全然覚えていないエッセイがEvernoteから出てきた。文中に「きり(7歳・オス)」とあるから8年前に書いたことがわかる。

猫と言葉が通じればいいのに、と思うことは少ない。

猫は「わかっているのか、わかっていないのか、よくわからない」具合がちょうどいいのだと思う。
それに、猫の言葉なんて、多分「ごはんまだー?」か「ドア開けてー」か「ウンチ出たよー」のうちのどれかだ。
そしてそのどれかに対してこちらが何かするまで、ひたすら鳴き続けるのが、猫だ。
あのあきらめない姿勢は、鳴き声だからいいけれど、人の言葉で聞こえちゃうと、結構なダメージなのではないか。
猫同士の会話とかわかっちゃうと、もうなんか立ち直れなくなるような噂をされているに違いない。

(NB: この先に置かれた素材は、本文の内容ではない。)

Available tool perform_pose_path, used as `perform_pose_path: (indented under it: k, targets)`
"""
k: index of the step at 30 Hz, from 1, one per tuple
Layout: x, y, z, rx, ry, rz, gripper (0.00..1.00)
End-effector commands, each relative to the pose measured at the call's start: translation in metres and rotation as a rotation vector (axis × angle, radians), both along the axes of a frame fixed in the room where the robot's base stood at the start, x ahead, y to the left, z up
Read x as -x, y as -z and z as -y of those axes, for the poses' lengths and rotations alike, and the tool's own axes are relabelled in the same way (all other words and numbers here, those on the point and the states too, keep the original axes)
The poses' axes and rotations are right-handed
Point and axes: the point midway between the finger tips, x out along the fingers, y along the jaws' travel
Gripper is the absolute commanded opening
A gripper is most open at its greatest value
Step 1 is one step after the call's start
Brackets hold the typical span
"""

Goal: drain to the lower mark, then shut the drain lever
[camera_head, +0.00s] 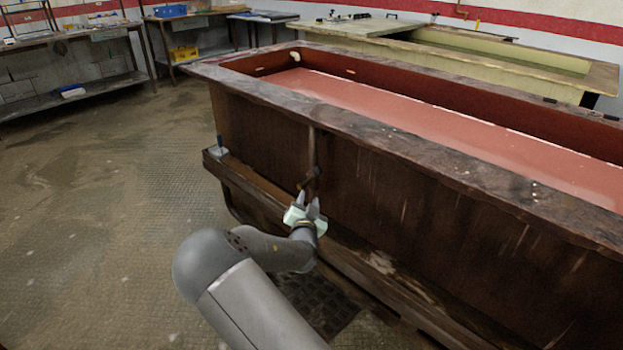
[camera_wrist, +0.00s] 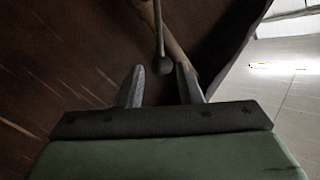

きょうは自宅で仕事をしていた。慣れない作業で、あわあわしながらなんとかこなしていた。
我が家の猫の食事は朝と夜の2回で、朝は6時ごろ、夜は18時ごろと決まっている、というか、決まっていた。
決まっていたはずなのに、きょうなんてきり(7歳・オス)が鳴き始めたのは、15時18分だ。15時18分って。思わず2回書いてしまった。
きりは、それはもう大きな声で鳴く。「メェー、メェー」と鳴く。ひたすら鳴く。足元で鳴く。
きりのその声に反応して、今度は一階でしろち(8歳・オス)が鳴き始める。「あおお、あおお」と鳴く。
そして、寝室のしぐれ(11歳・メス)が「え、もうごはんだっけ?」とばかりに鳴く。「にぃ、にぃ」と鳴く。まだだよ!
「まだ4時にもなってないじゃん! ま、だ、だ、か、ら! まーだ!」と、こちらも大人げなく(……というか人間げなく?)怒鳴る。
午後4時前の、狂想曲。これが言葉で聞こえたら、なんて考えると、苦しくなってくる。

結局、16時08分に「あー、もうわかったよ!」と作業を中断して、仕事部屋から台所へ向かう。
嬉々として僕を先導するきり、しぐれ、そしていつの間にか加わっているわらび(7歳・オス)。
一階で待ち構えているしろちとうみ(8歳・メス)。
早過ぎる夕食。敗北感である。

猫の言葉は「猫の体調が悪いとき」と「迷子の子猫に家や名前を聞くとき」だけ、わかればいい。
あとはわからないままでいい。そういう距離がいい。

「この家はどうだ?」と猫に聞いてみる 何も言わないのをいいことに

そんなそんな。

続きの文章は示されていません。